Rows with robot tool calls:
++++++++++

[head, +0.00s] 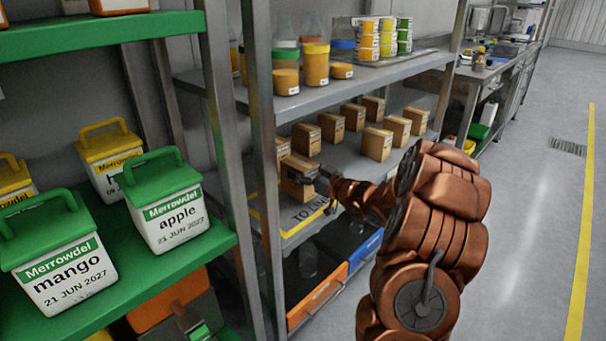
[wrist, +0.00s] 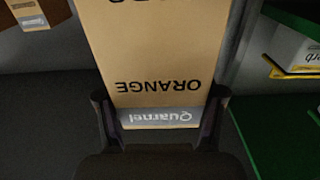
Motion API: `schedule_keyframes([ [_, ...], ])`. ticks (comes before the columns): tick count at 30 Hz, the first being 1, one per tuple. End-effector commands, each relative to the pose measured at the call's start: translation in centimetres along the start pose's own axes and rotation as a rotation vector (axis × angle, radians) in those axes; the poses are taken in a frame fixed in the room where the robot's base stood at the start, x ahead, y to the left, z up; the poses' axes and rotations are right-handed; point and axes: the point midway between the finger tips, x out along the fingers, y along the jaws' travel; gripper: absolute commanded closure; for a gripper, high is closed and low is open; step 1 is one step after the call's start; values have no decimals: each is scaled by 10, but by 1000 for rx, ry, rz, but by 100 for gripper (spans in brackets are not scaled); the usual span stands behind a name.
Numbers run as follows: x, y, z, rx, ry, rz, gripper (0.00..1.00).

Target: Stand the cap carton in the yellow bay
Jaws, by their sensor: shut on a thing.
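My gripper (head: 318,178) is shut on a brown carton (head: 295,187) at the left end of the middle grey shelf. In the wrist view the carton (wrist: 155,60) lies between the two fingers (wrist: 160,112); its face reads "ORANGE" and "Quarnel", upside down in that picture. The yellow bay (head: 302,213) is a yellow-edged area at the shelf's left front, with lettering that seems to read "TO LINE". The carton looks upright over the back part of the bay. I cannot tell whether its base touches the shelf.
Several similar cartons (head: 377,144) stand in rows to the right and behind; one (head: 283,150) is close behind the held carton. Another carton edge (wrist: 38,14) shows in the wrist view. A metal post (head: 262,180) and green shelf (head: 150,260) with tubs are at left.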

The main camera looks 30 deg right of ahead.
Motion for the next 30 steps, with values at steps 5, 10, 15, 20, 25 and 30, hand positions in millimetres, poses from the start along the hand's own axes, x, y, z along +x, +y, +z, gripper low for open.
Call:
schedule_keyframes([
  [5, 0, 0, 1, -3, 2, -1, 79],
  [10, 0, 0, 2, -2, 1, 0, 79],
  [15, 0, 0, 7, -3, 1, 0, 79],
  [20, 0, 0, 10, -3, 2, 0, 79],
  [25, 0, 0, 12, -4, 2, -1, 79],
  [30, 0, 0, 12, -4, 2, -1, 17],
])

++++++++++

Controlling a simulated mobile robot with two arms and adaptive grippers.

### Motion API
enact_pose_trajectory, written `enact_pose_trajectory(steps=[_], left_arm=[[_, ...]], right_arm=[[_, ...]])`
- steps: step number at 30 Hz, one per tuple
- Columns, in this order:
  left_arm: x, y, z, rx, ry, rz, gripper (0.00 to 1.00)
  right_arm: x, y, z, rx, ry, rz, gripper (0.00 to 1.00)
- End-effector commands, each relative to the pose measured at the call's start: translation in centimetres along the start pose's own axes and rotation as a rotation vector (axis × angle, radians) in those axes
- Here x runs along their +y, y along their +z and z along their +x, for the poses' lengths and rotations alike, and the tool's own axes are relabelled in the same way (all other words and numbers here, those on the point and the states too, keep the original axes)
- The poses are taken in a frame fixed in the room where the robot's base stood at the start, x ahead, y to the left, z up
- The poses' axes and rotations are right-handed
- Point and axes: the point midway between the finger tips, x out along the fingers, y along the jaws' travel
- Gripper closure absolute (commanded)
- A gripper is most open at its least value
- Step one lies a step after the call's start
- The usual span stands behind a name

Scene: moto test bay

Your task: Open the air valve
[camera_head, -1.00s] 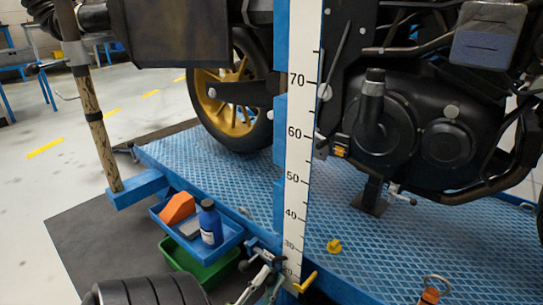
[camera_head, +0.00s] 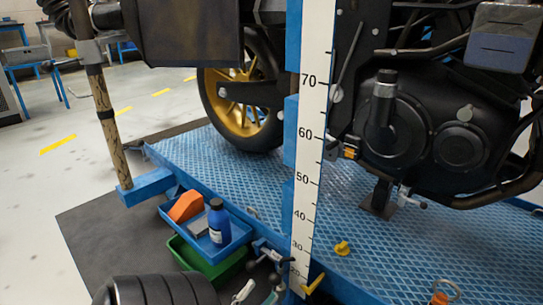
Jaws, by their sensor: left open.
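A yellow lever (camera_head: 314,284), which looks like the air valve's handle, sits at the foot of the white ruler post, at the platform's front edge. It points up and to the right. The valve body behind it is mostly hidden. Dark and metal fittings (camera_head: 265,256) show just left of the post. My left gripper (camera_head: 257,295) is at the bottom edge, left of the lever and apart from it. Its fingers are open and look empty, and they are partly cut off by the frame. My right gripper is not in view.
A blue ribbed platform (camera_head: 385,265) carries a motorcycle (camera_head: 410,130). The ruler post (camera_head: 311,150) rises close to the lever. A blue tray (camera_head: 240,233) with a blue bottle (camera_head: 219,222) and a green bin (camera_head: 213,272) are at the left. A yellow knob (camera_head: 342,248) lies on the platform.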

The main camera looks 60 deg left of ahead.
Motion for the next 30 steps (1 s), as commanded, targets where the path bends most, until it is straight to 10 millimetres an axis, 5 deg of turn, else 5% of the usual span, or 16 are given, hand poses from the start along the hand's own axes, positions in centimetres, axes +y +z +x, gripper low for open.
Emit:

++++++++++

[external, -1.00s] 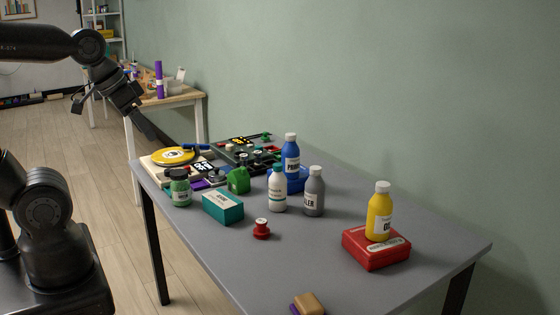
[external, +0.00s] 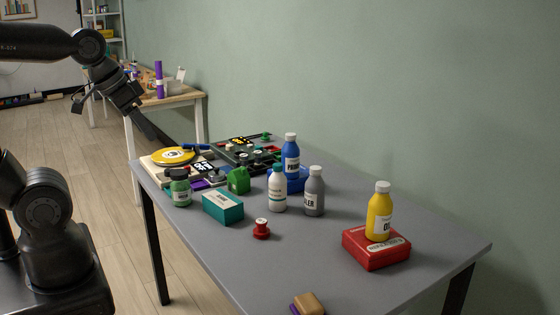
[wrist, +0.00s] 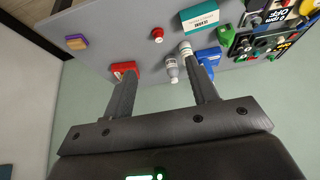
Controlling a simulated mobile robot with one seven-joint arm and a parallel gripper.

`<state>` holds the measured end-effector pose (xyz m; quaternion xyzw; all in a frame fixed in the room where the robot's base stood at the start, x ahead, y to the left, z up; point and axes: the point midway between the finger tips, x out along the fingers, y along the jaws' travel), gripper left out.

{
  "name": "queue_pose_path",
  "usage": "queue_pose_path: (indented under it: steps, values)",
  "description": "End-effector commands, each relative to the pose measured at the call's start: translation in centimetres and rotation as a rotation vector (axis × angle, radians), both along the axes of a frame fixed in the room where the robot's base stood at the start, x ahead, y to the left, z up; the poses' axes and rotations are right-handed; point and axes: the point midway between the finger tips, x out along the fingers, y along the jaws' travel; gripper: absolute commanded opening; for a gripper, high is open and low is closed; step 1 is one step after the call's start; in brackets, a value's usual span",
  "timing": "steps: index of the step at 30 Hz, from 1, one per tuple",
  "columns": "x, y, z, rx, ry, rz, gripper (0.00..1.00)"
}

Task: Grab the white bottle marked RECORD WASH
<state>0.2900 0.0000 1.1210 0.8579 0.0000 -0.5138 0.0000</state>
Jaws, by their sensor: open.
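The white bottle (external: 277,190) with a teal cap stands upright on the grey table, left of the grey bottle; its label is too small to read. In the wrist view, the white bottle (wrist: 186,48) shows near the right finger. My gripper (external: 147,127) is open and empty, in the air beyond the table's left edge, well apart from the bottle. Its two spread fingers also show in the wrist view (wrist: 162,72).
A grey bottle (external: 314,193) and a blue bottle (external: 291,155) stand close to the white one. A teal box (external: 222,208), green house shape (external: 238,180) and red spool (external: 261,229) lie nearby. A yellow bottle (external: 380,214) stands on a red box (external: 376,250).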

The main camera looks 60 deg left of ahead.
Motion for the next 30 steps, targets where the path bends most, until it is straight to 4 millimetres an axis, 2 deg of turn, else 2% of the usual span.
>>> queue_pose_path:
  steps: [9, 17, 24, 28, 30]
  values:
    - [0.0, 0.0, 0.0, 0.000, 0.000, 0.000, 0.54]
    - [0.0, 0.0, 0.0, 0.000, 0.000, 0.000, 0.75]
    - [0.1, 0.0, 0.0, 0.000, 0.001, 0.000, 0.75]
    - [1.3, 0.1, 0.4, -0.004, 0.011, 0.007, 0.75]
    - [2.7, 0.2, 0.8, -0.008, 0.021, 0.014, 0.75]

++++++++++

Scan the material above. Copy each line that holds the word "mobile".

• _REPLY_:
Controlling a simulated mobile robot with two arms and adaptive grippers.
Controlling a simulated mobile robot with one seven-joint arm and a parallel gripper.

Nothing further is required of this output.